この劇場版では「これまでのストーリーをダイジェストで振り返る」みたいなシーンは一切無く、本当に「アニメ第27話」みたいな感じに話が進みます。それまでのストーリーや設定は知っている前提で話が進んでいくので、アニメ未視聴の人は100%置いて行かれる構成になっています。

このキャラは誰だ。鬼殺隊ってなんだ。何でイノシシの被り物してるんだ。主人公の背中に背負ってる箱に入った少女は誰だ。柱って何だ。
多分アニメ観ていない人は分からないことが多過ぎて内容を理解できません。アニメ観ないでこの映画を理解するのは、「TENETの時系列を一回の鑑賞で完全に理解する」くらい難しいと思います。

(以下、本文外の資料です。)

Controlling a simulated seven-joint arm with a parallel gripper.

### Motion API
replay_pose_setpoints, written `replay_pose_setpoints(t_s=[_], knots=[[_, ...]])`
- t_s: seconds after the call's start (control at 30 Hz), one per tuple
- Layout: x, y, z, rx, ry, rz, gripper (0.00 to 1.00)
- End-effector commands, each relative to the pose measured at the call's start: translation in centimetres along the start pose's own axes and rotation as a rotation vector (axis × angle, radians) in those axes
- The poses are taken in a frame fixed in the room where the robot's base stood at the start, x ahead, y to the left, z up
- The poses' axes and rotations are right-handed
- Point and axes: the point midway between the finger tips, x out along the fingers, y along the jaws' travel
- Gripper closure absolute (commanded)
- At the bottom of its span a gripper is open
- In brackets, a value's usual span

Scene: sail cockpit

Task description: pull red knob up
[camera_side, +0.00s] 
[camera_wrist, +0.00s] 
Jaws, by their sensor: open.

もちろん「アニメの劇場版」なのですからアニメを観ている前提でのストーリーが悪いと言っているわけではないのですが、これまで私が観てきたアニメの劇場版ってドラえもんやクレヨンしんちゃんみたいに「テレビアニメとのストーリーの繋がりが無く、映画単体で観ても楽しめる」とか、まどマギやエヴァ(序破Q)みたいな「過去のアニメシリーズのダイジェストやリメイクを劇場版として公開した後にその続編を公開する」とか、そういうタイプのものばかりだったので、今回の鬼滅の刃のように「完全にアニメの続きのストーリーを振り返りダイジェストすら無く公開する」というスタイルを観るのは初めてで、驚きを感じてしまいます。あんまり初見には優しくない映画です。

ネタバレになるので詳細は省きますが、映画のラストの展開もテレビアニメへの繋ぎを感じさせる中途半端な終わり方でしたので、私が映画を評価する際に重きを置いている「一本の映画として綺麗に完結しているか」という点においてはあまり良くなかったと思います。

しかしながら、「ファン向けの映画」だと割り切って鑑賞するのならばほとんど完璧に近い作品だったと思います。
滑らかに動くアニメーションに、CGも多用した迫力の戦闘シーン。実力派声優陣の熱の入った演技にアニメ版に続いてLiSAが歌う主題歌「炎」。キャラクターの魅力(特に煉獄さん)が詰まった最高の映画だったように思います。人気の高い作品だけあって、制作陣の情熱が観ていて感じ取れる素晴らしい作品でした。

既にアニメ鑑賞済みの鬼滅ファンならば絶対に観に行った方がいい映画ですし、時間と労力を掛けてアニメ26話を観てでも、鑑賞する価値がある映画だったと思います。オススメです。